Fortunately, some banks have foreseen this potential accounting apocalypse. According to Professor Peter Demerjian at the University of Washington, debt covenants have relied less heavily on the balance sheet to determine risk and debt. He wrote that, in 1996, covenants based on the balance sheet were used in about four of every five private debt contracts. A decade later, he found that number had fallen to about one of every three private debt contracts.
Additionally, many current debt covenants have evolved to include grandfather clauses that specify any changes to accounting rules would apply only to new covenants.
If debt covenants fail, that could also mean higher audit fees. In his research, Krishnan found that audit fees for firms with at least one debt covenant violation were 15 percent higher than firms without violations, and those fees remained higher several years after the initial violation.

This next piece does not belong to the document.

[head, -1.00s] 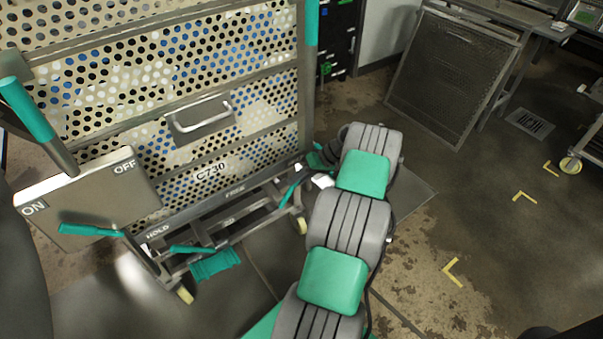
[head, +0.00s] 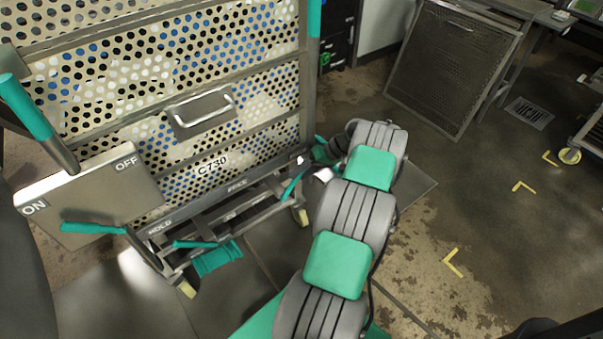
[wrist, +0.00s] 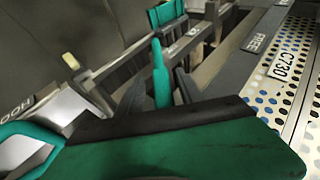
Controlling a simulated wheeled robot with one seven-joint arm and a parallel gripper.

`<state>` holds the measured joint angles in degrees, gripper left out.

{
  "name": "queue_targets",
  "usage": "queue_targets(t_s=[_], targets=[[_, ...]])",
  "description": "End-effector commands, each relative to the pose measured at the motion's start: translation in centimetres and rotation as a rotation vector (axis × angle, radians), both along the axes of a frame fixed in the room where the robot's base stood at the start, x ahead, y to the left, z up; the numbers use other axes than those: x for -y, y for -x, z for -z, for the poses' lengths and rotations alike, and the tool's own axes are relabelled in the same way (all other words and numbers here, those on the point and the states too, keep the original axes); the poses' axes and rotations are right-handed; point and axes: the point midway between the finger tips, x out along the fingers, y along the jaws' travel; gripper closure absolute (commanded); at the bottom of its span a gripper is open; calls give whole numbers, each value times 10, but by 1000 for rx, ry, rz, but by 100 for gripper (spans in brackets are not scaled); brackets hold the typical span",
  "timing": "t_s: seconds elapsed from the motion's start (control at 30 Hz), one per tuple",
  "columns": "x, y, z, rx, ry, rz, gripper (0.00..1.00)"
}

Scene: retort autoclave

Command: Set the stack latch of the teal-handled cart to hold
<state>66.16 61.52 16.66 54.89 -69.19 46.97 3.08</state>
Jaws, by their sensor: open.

Krishnan disagreed that requiring companies to recognize operating leases on the balance sheet would be the end of the world and said auditors already take them into account. “People have known about [operating leases being off-balance-sheet] for 20 years,” Krishnan said. “All that is being done [under FASB’s proposal] is moving leases from the footnotes to the body of the statement.”
The FASB seems to be swayed by these arguments. On June 18, the board agreed that the balance sheet or footnotes should identify lease liabilities separately, by type, which means they might not be lumped in with other debt after all. The IASB has agreed as well, although immediately, it would only recognize one type of lease. So, as with any regulation, the devil will be in the details of the final rule.